From the entries below, print exactly the span beginning with the line holding "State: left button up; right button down" and ending with the line holding "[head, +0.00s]", endpoints included, and skip any pictures.

··· DATA LISTING

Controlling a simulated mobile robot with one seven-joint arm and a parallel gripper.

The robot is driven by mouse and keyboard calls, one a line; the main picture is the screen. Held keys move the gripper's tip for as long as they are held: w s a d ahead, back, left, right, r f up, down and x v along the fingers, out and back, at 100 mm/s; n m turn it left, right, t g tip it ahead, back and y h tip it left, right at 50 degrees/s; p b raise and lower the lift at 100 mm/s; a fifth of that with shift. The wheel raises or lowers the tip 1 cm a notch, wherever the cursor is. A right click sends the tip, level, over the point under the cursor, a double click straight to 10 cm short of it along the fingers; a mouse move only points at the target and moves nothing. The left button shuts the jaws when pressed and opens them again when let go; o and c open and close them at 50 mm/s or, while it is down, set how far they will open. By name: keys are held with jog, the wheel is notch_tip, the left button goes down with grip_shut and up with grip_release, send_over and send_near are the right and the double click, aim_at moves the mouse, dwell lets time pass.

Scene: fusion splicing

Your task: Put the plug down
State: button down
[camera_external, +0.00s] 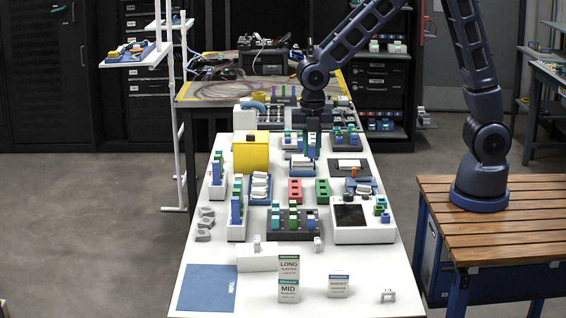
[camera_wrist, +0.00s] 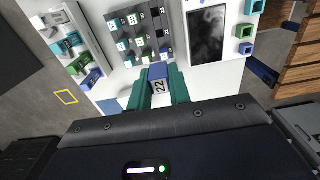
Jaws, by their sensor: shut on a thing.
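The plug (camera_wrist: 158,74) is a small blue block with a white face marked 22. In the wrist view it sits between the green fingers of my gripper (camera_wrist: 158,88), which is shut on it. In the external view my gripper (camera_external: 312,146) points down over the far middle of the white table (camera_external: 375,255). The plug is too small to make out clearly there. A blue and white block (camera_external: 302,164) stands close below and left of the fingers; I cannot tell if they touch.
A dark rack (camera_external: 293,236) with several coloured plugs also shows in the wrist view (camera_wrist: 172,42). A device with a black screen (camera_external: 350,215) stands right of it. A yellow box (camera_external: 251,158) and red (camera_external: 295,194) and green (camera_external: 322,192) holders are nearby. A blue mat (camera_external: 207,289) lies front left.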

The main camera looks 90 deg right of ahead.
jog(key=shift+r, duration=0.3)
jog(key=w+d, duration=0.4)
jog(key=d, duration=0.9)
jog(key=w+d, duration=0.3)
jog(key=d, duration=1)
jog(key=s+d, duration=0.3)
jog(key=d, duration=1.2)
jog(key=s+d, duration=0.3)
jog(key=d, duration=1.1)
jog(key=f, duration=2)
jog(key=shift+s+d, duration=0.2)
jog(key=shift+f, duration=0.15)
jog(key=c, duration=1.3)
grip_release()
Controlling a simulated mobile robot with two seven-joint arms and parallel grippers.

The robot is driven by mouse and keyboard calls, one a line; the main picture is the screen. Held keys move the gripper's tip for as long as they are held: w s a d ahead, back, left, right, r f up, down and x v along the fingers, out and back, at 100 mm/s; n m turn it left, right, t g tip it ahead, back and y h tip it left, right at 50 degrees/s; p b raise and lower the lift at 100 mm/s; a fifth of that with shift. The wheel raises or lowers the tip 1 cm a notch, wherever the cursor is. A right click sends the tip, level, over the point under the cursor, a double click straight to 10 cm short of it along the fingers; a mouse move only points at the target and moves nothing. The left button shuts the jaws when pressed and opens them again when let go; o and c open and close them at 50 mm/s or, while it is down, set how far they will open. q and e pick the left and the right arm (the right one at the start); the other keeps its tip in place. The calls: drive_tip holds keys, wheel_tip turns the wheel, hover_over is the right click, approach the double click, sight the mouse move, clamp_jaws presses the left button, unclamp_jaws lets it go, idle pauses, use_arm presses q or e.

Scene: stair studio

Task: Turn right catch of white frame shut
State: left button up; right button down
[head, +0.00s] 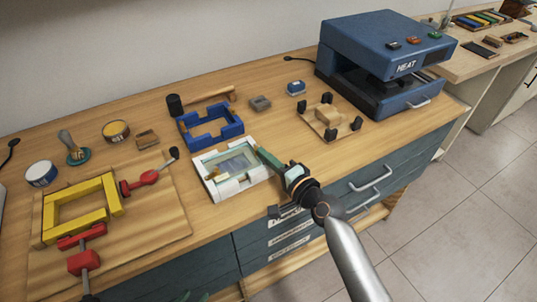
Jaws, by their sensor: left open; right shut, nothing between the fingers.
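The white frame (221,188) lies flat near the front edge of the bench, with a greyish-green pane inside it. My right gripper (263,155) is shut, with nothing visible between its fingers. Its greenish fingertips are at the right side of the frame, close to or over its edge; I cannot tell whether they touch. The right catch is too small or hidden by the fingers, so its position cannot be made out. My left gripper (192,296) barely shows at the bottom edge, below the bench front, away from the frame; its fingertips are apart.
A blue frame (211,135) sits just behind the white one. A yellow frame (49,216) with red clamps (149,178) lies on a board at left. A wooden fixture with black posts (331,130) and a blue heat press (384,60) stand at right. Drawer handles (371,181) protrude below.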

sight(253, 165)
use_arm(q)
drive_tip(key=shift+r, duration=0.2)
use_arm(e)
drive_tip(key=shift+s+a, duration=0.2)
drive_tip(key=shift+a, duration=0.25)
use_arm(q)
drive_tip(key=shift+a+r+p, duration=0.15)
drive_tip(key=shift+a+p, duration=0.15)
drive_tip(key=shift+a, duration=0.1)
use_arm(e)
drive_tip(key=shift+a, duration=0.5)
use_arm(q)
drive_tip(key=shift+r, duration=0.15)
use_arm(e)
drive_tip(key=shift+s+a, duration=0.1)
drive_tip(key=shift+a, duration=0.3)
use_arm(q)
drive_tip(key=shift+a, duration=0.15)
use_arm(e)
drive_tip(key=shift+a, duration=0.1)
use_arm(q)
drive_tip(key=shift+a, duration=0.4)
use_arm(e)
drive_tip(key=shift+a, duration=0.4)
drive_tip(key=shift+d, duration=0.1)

······
··· DATA LISTING

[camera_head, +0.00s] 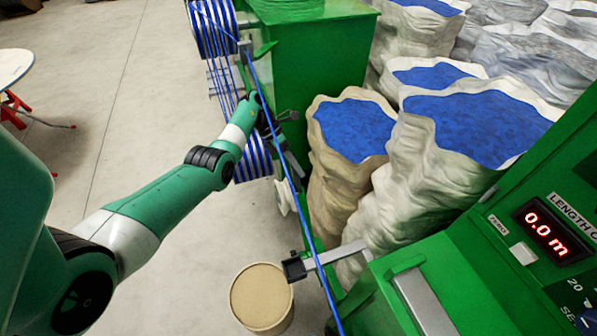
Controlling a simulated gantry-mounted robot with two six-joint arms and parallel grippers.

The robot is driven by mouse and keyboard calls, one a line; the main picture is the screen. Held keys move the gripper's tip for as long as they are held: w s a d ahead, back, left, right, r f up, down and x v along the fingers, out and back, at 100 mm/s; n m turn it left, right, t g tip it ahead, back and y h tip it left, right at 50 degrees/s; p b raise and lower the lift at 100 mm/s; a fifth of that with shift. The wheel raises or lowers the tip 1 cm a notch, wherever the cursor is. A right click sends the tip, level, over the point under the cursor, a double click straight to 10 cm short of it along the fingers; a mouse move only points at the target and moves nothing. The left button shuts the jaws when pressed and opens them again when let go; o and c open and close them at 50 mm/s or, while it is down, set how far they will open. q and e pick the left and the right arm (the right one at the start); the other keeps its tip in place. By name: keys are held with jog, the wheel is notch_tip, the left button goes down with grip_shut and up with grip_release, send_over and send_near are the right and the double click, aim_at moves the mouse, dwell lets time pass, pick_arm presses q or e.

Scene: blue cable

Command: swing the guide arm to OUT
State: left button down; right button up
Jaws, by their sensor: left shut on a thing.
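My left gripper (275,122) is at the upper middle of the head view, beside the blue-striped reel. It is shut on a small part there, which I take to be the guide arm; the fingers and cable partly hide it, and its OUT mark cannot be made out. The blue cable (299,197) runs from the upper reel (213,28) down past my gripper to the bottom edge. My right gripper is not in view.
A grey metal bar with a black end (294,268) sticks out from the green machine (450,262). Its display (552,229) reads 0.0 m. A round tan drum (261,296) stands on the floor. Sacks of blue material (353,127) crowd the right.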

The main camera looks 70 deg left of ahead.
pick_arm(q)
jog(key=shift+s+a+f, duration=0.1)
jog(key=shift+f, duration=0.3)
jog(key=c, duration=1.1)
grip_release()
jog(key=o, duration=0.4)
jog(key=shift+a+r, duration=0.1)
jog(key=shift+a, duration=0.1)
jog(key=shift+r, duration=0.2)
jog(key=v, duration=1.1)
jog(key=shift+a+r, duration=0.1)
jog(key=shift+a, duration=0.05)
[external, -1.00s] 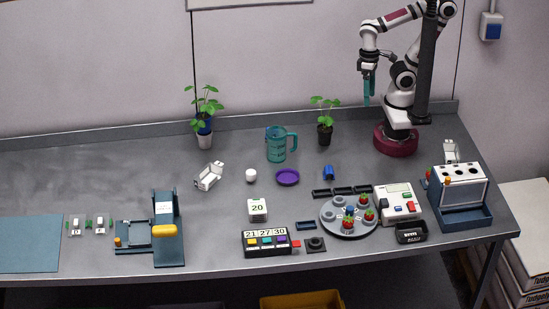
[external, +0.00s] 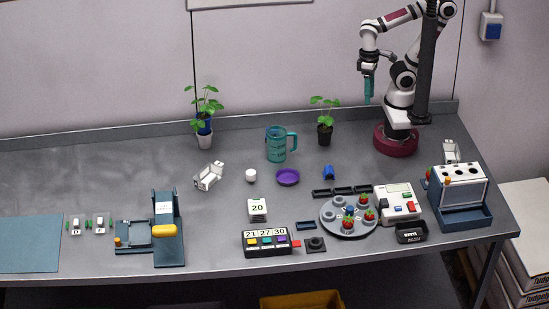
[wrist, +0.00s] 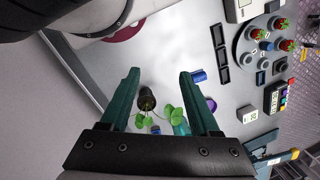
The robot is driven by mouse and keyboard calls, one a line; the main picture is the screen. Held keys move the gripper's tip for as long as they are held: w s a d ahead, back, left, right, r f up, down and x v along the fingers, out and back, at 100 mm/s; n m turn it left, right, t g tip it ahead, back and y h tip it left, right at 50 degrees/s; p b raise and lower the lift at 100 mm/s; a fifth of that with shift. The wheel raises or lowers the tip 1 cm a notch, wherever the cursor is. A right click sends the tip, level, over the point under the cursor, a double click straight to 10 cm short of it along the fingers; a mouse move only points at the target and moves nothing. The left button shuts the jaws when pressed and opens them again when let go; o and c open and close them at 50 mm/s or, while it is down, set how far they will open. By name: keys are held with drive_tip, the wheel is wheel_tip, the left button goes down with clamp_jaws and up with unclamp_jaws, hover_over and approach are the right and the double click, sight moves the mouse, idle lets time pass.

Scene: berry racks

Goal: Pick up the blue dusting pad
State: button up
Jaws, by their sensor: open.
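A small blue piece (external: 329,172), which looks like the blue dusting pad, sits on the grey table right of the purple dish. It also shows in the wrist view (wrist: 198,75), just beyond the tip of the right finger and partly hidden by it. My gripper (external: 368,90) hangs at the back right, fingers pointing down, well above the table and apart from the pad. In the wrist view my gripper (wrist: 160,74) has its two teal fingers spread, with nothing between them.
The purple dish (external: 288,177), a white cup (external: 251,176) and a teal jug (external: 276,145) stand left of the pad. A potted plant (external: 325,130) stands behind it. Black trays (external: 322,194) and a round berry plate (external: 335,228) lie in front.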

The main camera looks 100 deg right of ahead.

······

## THE COMPLETED TASK
State: left button up; right button down
[head, +0.00s] 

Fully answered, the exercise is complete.